No país discuti-se diariamente a sustentabilidade do SNS, tanto financeira como politicamente. Há sinais de uma agenda não-universalista; ausência de uma linha clara de orientação no investimento em Saúde e no desenvolvimento organizacional do SNS; desmotivação dos profissionais e insatisfação de uma população mais vulnerável com a resposta do SNS; e fortalecimento da flexibilização da gestão dos serviços (privatizações).
A mídia tem apontado que o Governo Nacional vem deixando o Serviço Nacional de Saúde “no osso, no mínimo dos mínimos”, com orçamento reduzido sucessivamente nos últimos três anos. O Ministério da Saúde, segundo a proposta de Orçamento de Estado para 2013, teve a uma redução de 17% face à despesa de 2012. Na proposta orçamental para 2014 prevê uma redução de 200 milhões de euros para o SNS.
Esboça-se, assim, um caminho aberto para um SNS de serviços mínimos. Essas reduções são reveladoras de um pensamento político que passa por transferir, cada vez mais, grande parte das despesas com saúde para as famílias, desresponsabilizando o Estado da garantia ao direito à saúde universal para a população.
Respostas dos Trabalhadores da saúde
Em meio aos inúmeros desmandos do Governo do presidente Coelho Passos e do Ministro da Saúde Paulo Macedo, rotineiramente os trabalhadores se mobilizam contra o processo de fragilização do SNS de Portugal. Greves, ocupações do Ministério da Saúde, marchas pelas cidades com forte solidariedade da população.

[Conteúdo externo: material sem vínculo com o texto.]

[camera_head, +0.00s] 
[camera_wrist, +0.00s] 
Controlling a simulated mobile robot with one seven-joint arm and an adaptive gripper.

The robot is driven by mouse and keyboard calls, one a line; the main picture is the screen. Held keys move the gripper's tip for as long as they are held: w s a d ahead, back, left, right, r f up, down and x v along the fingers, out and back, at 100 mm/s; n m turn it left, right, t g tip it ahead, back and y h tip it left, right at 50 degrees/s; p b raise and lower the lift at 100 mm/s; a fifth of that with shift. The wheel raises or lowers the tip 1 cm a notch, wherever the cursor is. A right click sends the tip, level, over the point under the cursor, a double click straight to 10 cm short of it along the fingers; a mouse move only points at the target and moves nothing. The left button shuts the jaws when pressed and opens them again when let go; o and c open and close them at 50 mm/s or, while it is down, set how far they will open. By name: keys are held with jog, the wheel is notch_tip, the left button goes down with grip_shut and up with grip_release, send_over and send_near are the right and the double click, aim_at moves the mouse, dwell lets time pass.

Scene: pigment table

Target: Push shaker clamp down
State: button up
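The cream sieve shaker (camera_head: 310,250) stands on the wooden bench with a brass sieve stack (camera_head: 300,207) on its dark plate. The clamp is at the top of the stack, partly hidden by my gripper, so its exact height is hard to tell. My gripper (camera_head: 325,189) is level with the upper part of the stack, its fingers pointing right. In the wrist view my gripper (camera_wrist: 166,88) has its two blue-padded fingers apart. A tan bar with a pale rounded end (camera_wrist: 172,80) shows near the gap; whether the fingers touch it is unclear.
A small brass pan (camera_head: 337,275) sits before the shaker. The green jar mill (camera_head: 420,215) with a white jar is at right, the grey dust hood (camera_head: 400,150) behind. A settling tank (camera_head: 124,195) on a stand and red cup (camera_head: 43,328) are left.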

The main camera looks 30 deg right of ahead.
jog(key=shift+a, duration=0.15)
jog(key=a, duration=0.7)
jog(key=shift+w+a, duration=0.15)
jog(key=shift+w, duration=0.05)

No serviço de emergência nacional ‘Saúde 24 hs’, a qual possui gestão terceirizada, no ultimo mês de dezembro, foram demitidos 150 enfermeiros, segundo os trabalhadores uma ‘imposição coerciva e injusta’ além de importante redução salarial dos que permaneceram no serviço.
Em 2013, o Observatório Português do Sistema de Saúde (OPSS) alerta para um “país em sofrimento”, com indícios de que a austeridade estaria a dificultar o acesso dos portugueses a cuidados de saúde. O documento estratégico desmascara em “Duas faces da Saúde”, confrontando a “versão oficial” com dados e estudos disponíveis sobre a “experiência real das pessoas”. Um dos estudos evidencia que, entre uma amostra de idosos com mais de 65 anos, residentes em Lisboa, cerca de 30% deixaram de utilizar alguns recursos de saúde por não poderem comportar os custos. Outro fala num aumento de 47% de tentativas de suicídio e de 30% dos casos de depressão registrado numa unidade local de Saúde.
As perspectivas são de que a austeridade continue e que os impactos da crise sobre a saúde da população tornem-se mais alarmantes neste ano que se inicia.